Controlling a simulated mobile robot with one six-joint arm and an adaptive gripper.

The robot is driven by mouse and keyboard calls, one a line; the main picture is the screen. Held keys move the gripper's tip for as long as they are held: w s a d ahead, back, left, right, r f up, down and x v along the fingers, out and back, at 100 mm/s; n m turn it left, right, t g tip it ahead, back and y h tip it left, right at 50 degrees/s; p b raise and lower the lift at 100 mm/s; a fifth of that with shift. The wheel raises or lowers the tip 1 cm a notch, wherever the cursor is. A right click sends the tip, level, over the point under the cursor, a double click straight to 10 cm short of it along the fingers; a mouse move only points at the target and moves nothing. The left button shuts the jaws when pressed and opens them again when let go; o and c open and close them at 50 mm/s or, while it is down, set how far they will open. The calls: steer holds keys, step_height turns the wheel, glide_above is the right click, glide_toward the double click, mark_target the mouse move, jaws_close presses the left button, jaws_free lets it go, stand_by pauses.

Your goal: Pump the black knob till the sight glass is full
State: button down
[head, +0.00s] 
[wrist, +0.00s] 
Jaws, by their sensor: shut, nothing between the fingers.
####################
### Given instruction
Quote only the lines from the line containing "Your goal: Pump" through the end of the listing, please, keeping both the first and the last line.

### Full response
Your goal: Pump the black knob till the sight glass is full
State: button down
[head, +0.00s] 
[wrist, +0.00s] 
Jaws, by their sensor: shut, nothing between the fingers.

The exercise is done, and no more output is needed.